▸ DATASET EXTRACT

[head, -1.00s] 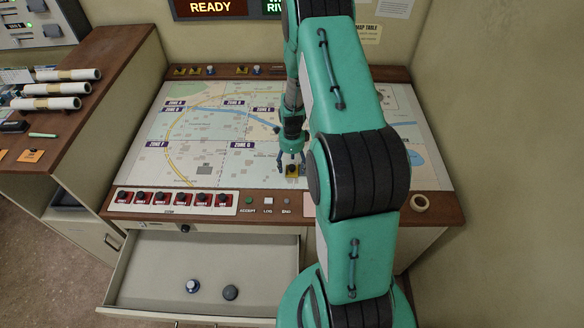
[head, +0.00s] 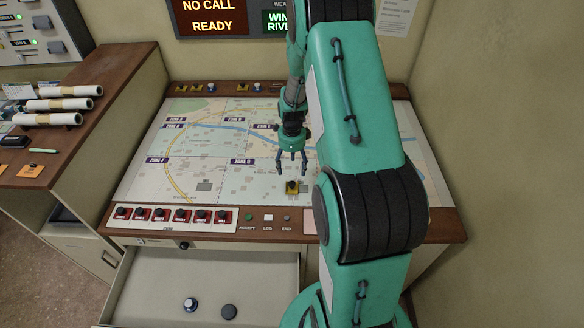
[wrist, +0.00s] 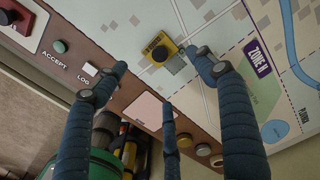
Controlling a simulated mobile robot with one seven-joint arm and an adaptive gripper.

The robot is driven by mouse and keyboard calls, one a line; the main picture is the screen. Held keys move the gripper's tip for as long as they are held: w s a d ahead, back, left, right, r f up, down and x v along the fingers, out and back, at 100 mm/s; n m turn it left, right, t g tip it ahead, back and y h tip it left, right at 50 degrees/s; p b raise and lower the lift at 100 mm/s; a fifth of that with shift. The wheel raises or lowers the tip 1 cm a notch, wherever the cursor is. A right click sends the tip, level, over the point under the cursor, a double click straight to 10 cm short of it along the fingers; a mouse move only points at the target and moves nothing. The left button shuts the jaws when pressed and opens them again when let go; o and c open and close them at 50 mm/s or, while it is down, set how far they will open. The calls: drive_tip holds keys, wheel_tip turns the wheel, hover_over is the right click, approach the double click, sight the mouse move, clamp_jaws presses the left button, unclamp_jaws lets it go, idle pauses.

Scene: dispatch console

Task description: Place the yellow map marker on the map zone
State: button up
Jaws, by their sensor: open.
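The yellow map marker (head: 291,187), a yellow square base with a black knob, stands upright on the map (head: 220,185) near its front edge, below the Zone G label. It also shows in the wrist view (wrist: 158,50), near a small grey printed patch. My gripper (head: 291,165) hangs above and slightly behind the marker, fingers spread and empty, apart from it. In the wrist view the fingers (wrist: 165,85) are spread wide, and the marker lies beyond their tips. My arm hides the right part of the map in the head view.
An open drawer (head: 255,270) below holds two knob-shaped markers. More markers (head: 205,87) stand along the back edge. Rolled papers (head: 60,105) lie on the left desk.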

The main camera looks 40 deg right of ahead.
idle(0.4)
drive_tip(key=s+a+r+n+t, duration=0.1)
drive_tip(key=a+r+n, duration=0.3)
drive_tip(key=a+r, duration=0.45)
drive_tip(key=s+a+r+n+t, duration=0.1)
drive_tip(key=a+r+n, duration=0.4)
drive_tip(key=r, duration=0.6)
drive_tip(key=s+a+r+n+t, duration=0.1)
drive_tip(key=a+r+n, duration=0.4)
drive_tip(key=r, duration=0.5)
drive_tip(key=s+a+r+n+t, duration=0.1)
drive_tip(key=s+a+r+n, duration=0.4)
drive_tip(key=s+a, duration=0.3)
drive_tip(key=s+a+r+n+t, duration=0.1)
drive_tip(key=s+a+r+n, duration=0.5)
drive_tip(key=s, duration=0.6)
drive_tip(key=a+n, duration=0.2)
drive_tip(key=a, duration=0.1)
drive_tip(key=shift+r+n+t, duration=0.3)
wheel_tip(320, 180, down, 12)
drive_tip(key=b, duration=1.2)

▸ WORK INSTRUCTIONS
Make an exact copy of the lines from the one containing "[head, +0.00s]" to the one containing "Controlling a simulated", keeping both and leaving out every picture.

▸ EXERCISE ANSWER
[head, +0.00s] 
[wrist, +0.00s] 
Controlling a simulated mobile robot with one seven-joint arm and an adaptive gripper.

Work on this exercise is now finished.